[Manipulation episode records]

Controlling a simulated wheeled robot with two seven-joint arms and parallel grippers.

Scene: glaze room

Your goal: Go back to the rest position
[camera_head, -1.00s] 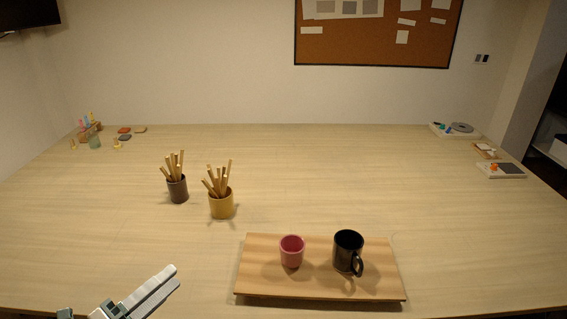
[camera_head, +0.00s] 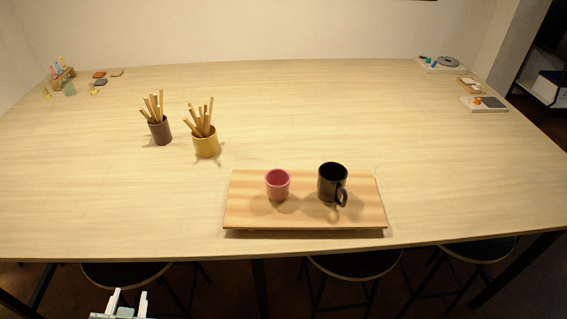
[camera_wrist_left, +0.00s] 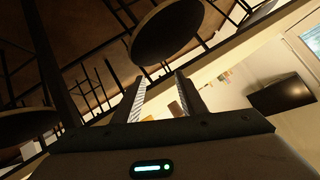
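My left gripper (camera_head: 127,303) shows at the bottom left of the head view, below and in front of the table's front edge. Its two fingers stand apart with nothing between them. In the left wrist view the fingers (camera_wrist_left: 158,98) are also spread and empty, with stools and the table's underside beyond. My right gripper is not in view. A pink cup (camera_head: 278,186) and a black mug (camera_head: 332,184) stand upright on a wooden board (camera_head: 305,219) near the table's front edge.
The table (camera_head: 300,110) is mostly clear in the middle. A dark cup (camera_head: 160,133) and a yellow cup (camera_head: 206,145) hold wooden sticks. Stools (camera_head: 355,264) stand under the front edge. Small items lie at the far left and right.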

...

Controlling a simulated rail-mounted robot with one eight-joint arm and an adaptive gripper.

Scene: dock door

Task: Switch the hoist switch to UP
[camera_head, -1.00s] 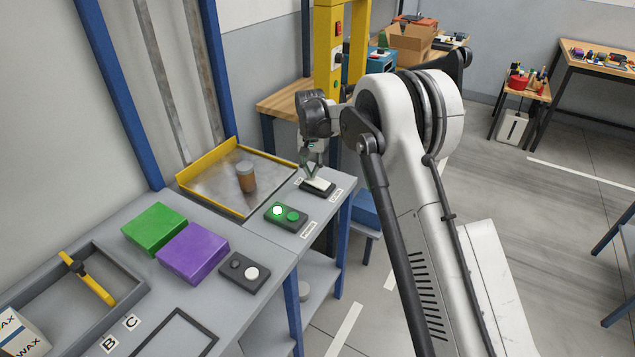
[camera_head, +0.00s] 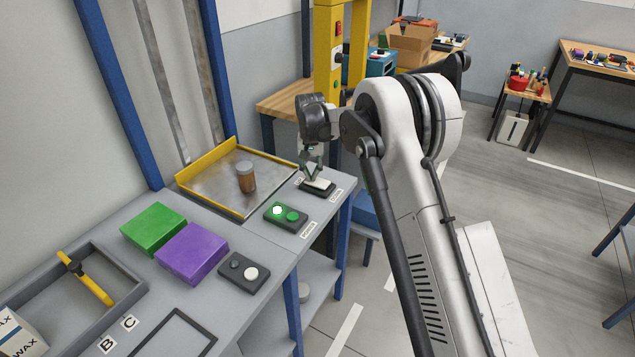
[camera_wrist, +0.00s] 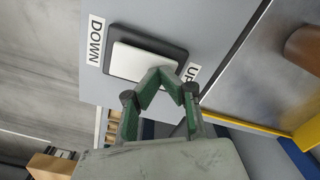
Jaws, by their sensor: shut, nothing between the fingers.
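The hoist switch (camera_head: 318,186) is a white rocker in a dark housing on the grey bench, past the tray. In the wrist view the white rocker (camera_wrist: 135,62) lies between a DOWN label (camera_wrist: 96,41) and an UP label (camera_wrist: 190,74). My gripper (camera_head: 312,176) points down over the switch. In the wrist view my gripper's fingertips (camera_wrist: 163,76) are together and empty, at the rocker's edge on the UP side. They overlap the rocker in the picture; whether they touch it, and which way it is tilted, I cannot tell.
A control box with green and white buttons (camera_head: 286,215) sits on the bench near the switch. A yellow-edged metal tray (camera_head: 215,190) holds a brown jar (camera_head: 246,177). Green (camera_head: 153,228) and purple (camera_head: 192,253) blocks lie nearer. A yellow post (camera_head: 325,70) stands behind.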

| Your instructions |
Identify every line above with the string "Controlling" in it. Copy those lines.

| Final result |
Controlling a simulated wheeled robot with two seven-joint arms and parallel grippers.
Controlling a simulated rail-mounted robot with one eight-joint arm and an adaptive gripper.

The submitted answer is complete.